Dear Reader,

I was pleasantly surprised upon finding that the Reader had taken the time to review a hip-hop concert [Rock Etc., August 25]. However, my surprise quickly turned to disgust when it became apparent that the writer sent to cover the concert knew nothing about hip-hop. Whoever thinks that the Pharcyde revolutionized hip-hop subject matter has absolutely no knowledge of the history or evolution of the music. Rosalind Cummings should refer to the late 70s when the Cold Crush Crew, Treacherous 3 and other non-“nihilistic” and “violent” hip-hop groups were the norm. In other words, in the 20 years since Afrika Bambaataa and Kool Herc began rockin’ hip-hop in the parks of the South Bronx there have been countless groups who have covered a wide variation of themes. I’m pleased that you are giving hip-hop respect by giving it space in your paper but please make sure that the writers you assign to cover the music understand and respect the music from a proper historical and cultural perspective.

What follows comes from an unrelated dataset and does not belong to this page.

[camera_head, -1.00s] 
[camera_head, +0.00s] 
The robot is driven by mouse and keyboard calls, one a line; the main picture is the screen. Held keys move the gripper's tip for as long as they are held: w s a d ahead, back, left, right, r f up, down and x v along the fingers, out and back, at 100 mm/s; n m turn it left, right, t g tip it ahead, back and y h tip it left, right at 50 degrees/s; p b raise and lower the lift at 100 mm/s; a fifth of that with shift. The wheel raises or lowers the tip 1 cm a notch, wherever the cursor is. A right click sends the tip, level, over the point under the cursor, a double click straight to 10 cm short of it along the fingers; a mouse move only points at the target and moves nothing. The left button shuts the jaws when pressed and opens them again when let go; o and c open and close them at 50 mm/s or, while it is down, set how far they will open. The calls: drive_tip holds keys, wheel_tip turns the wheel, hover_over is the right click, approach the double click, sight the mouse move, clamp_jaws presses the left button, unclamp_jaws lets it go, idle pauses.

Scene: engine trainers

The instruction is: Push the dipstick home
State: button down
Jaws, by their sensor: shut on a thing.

Thank you.

Nat Creole


Rosalind Cummings replies:

I’m afraid that you misunderstood my review. I never said that the Pharcyde revolutionized hip-hop. I said that in the face of predominantly violent and nihilistic lyrics, theirs were innovative and fresh. The Crush Crew and Treacherous 3 were indeed revolutionary–they were the forerunners of a musical form that was dismissed as a novelty during the time they helped create it–and Afrika Bambaataa and his Zulu Nation preached positive lyrics way before hip-hop lyrics became violent. But since we’re in the 90s, I prefer to look to current groups and lyrics for comparison.